Manipulation episode records
**********

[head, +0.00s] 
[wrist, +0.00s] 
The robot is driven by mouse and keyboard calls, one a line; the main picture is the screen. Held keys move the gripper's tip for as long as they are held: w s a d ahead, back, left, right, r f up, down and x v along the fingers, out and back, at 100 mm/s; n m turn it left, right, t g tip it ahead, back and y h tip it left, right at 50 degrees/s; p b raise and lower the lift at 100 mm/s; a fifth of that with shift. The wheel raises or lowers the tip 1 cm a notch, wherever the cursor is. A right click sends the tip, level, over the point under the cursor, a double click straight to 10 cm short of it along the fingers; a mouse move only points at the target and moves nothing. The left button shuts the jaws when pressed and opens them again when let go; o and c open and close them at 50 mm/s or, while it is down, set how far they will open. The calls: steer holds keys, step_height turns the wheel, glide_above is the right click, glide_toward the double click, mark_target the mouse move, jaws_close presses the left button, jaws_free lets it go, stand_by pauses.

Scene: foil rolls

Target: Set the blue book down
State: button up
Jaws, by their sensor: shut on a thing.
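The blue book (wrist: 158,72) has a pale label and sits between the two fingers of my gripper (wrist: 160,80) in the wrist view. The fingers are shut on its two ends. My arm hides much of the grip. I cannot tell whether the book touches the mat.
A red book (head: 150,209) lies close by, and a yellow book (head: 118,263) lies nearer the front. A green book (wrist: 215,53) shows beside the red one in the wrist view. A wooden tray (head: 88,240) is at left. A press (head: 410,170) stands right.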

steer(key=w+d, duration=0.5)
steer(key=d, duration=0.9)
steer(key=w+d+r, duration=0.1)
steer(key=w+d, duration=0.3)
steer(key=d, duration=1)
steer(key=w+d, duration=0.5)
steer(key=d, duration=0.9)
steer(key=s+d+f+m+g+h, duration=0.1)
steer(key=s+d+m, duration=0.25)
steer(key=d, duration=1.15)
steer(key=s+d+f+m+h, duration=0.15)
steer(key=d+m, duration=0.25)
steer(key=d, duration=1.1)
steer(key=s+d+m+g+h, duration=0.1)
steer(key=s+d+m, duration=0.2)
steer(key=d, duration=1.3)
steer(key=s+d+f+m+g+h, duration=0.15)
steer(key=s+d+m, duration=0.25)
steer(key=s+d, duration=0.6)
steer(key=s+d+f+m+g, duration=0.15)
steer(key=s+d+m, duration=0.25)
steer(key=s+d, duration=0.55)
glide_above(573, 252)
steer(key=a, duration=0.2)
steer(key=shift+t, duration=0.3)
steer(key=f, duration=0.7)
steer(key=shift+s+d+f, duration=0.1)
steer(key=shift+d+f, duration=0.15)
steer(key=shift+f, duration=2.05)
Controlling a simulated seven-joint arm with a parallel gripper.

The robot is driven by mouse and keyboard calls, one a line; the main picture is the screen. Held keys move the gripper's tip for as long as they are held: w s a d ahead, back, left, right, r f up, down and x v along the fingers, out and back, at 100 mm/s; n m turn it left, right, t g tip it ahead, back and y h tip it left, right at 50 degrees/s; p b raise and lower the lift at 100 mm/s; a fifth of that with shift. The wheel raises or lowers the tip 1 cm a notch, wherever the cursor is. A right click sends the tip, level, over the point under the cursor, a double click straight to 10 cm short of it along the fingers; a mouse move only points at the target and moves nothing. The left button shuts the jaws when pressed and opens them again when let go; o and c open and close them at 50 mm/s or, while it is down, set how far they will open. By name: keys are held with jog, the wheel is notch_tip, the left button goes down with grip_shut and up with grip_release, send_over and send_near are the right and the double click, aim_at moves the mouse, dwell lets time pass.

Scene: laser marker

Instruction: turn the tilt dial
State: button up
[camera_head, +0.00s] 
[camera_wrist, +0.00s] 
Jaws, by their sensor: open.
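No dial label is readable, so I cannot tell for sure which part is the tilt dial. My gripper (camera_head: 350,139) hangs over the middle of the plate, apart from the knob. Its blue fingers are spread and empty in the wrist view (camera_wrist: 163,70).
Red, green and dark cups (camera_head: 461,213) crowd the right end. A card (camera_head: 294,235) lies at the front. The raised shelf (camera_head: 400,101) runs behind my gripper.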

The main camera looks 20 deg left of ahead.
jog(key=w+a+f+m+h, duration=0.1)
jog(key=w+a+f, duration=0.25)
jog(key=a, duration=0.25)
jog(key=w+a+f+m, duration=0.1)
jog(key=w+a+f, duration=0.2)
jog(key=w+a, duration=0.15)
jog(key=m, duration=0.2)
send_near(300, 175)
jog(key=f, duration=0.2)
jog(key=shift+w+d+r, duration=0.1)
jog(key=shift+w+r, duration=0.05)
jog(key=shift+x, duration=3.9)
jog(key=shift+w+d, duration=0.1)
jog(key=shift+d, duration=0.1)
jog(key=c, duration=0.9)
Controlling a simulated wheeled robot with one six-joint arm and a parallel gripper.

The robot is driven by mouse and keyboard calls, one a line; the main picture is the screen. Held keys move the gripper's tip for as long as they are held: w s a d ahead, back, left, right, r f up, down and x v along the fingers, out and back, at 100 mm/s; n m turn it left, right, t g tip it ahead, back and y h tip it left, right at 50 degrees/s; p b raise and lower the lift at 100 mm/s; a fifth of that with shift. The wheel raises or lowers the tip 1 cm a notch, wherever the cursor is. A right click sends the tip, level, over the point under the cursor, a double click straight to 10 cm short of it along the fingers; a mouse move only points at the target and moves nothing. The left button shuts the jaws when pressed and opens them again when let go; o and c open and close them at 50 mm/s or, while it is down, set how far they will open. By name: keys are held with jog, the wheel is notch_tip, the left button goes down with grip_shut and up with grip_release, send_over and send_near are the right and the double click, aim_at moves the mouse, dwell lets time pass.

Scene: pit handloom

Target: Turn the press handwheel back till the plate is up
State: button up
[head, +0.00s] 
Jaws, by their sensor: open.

**********

== WHAT IS EXPECTED ==
Reproduce every line of the listing above in which the string "Scene" appears.

== THE COMPLETED TASK ==
Scene: foil rolls
Scene: laser marker
Scene: pit handloom

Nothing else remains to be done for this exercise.